Selain itu, untuk menerapkan Perda ini, koordinasi antara pemerintah dan pihak kepolisian juga perlu ditingkatkan.
“Lalu sarana dan prasarana, kesiapan SDM di lapangan, harus sosialisasi kepada pengusaha perlu dipersiapkan. Oleh karenanya, perlu dilakukan persiapan untuk dilaksanakan,” katanya saat menjelaskan, penundaan pengimplementasian Perda ini yang kembali diundur hingga April mendatang seraya menyebutkan, Perda ini bisa efektif dilaksanakan pada April mendatang, dengan catatan, kelemahan Perda ini harus diperbaiki.
Dikatakannya, sebelum Perda ini disahkan dan diundangkan menjadi lembaran daerah, Perda ini sudah diharmonisasi dengan biro hukum Kemendagri. “Makanya berani disahkan menjadi Perda,” tandasnya.
Diungkapkannya, royalti yang didapatkan pemerintah dari usaha Batubara ini, dibandingkan dengan dampak yang diakibatkan kegiatan Batubara ini memang tak setimpal. “Royalti yang diterima pemerintah Provinsi Jambi hanya Rp 45 Miliar per tahun. Tak sebanding dengan kerusakan jalan yang diakibatkan hingga ratusan miliar rupiah,” ungkapnya.
Sementara itu, Kepala Dinas ESDM Provinsi Jambi, Azwar Effendi, di dalam diskusi itu menerangkan, potensi Batubara Jambi tidaklah besar. Ini, jika dibandingkan dengan potensi Batubara di daerah lain, seperti Kalimantan Selatan dan juga Sumatera Selatan yang mencapai 47 persen potensinya. “Barulah 10 persennya itu ada terbagi di Jambi, Jawa, Sulawesi dan Irianjaya. Jadi potensi Batubara Jambi itu tak terlalu besar,” ujarnya.
Dikatakannya, berdasarkan data eksploitasi yang dimiliki pihaknya, cadangan Batubara Jambi yang bisa digarap saat ini di Jambi, hanya sebesar 2, 2 milair ton. “Itu potensi yang bisa digali dan dimanfaatkan di Jambi,” tukasnya.
Disampaikannya juga, dari sebanyak 375 perusahaan tambang Batubara yang memegang izin, hingga saat ini, hanya 261 diantaranya yang masih melakukan kegiatan eksploitasi Tambang Batubara.
“Krisis ekonomi global menyebabkan harga Batubara menurun, sehingga membuat perusahaan juga banyak yang tak beroperasi,” ungkapnya.
Dikatakannya, Batubara Jambi, juga lebih banyak yang diekspor.
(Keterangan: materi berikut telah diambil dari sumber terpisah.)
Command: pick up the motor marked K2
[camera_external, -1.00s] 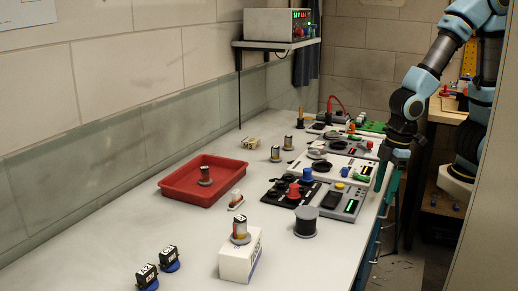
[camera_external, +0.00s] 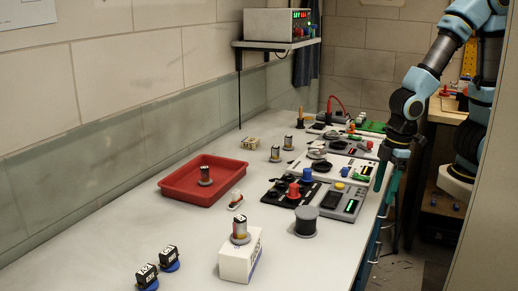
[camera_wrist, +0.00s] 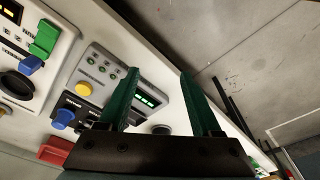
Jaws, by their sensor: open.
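Several small motors stand on the white bench, and their marks are too small to read, so I cannot tell which is K2. One motor (camera_external: 205,174) stands in the red tray, one (camera_external: 240,228) on a white box, one (camera_external: 236,198) on the bench between them. Two more, (camera_external: 275,153) and (camera_external: 300,122), stand farther back. Two black motors with white labels (camera_external: 147,275) and (camera_external: 169,257) sit on blue bases at the front left. My gripper (camera_external: 385,175) hangs at the bench's right edge. In the wrist view its green fingers (camera_wrist: 160,95) are apart and empty.
The red tray (camera_external: 180,191) lies near the wall. The white box (camera_external: 235,264) stands at the front. Control panels with knobs (camera_external: 343,204) and a dark cylinder (camera_external: 306,220) fill the right side. The left front bench is mostly clear.

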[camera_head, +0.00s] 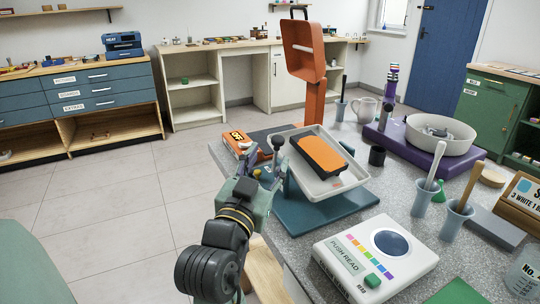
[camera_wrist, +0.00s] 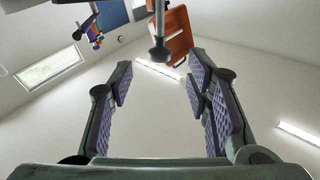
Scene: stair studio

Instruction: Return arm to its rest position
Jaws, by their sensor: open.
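My gripper (camera_head: 262,160) is raised at the table's left edge in the head view, beside the tilted white tray. In the wrist view my gripper (camera_wrist: 160,75) points up toward the wall and ceiling, its two padded fingers wide apart. Nothing is held between them. A grey rod with a dark round end (camera_wrist: 159,50) shows beyond the fingertips. My arm comes in from the bottom of the head view. In the head view the gripper overlaps the edge of the blue stand, and I cannot tell the gap between them.
The grey speckled table (camera_head: 300,240) holds a tilted tray (camera_head: 345,182) on a blue stand (camera_head: 322,212), an orange upright device (camera_head: 304,55), a white reader (camera_head: 375,255) and a purple base with a bowl (camera_head: 440,132). Open floor (camera_head: 110,215) lies to the left, before the cabinets.

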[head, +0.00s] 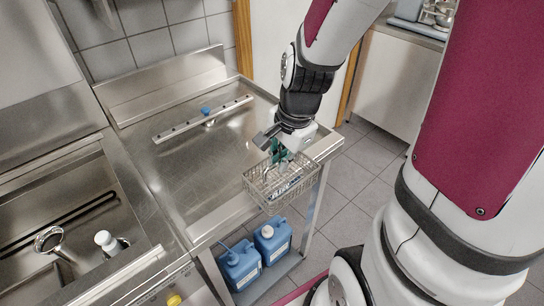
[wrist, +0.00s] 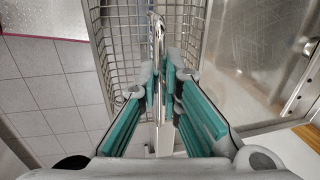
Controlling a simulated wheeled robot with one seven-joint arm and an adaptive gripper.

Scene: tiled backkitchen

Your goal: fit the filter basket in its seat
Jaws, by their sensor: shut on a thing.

Jika dibandingkan dengan Batubara yang memang dimanfaatkan sendiri oleh daerah Jambi. “70 persennya itu diekspor. 30 persen lainnya baru digunakan untuk berbagai kegiatan di Jambi,” tandasnya seraya mengatakan, menurunnya harga Batubara yang menyebabkan menurunnya produksi Batubara itu sendiri.
Apit Aris, Kabid Bina Marga Dinas PU Provinsi Jambi, dalam kesempatan itu menyampaikan, anggaran yang dialokasikan untuk memperbaiki ruas jalan di provinsi Jambi, senilai Rp 7 Miliar per kilometer. Dikatakannya, berdasarkan undang-undang nomor 34 tahun 2008, jalan itu tergolong kepada 2 golongan, yakni jalan khusus dan jalan umum.
“Ruas jalan kita kapasitasnya kurang lebih 8 ton. Sementara muatan Batubara dan CPO sendiri lebih dari kapasitas jalan. Sehingga, hal itu memicu tingkat kerusakan jalan yang semakin besar. Apalagi dibandingkan dengan royalti yang diberikan Batubara ini hanya sedikit, hanya senilai Rp 45 Miliar setahun. Sementara anggaran yang diposkan untuk jalan sendiri baik dari anggaran APBD murni Provinsi Jambi, APBDP dan juga anggaran pusat, dalam setahun bsia mencapai Rp 1 Triliun,” ujarnya.
Oleh karenanya, katanya, dengan diberlakukannya Perda itu nantinya, perusahaan tambang Batubara bisa membangun jalan khusus atau lewat jalur sungai.